### Data excerpt ###
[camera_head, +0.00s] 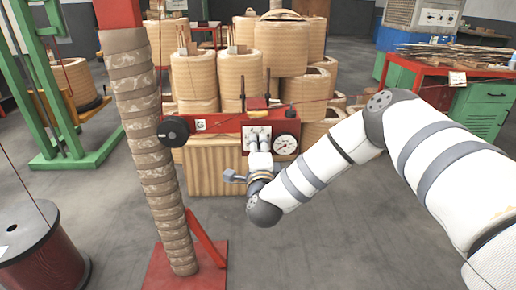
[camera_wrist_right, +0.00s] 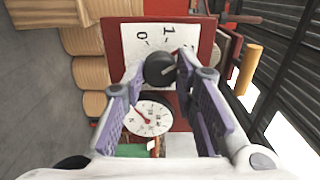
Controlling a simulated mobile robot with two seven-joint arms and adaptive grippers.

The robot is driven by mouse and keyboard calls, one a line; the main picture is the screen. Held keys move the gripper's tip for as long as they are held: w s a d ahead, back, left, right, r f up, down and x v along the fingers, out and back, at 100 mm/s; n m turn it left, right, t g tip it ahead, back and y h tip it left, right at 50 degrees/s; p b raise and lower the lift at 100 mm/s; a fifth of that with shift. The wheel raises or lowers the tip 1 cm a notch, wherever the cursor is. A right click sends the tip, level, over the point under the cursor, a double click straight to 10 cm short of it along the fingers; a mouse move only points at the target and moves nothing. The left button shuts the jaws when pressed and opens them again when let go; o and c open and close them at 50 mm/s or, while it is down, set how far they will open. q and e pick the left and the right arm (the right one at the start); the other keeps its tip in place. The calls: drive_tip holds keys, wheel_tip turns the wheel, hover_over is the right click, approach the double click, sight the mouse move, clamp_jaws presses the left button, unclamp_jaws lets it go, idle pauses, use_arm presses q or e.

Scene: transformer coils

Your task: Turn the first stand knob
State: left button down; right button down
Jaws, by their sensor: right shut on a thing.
###
• **To be done**: Return, unchanged, each line from the line containing "Scene: transformer coils" through the last line of the material.

• **Task response**:
Scene: transformer coils

Your task: Turn the first stand knob
State: left button down; right button down
Jaws, by their sensor: right shut on a thing.

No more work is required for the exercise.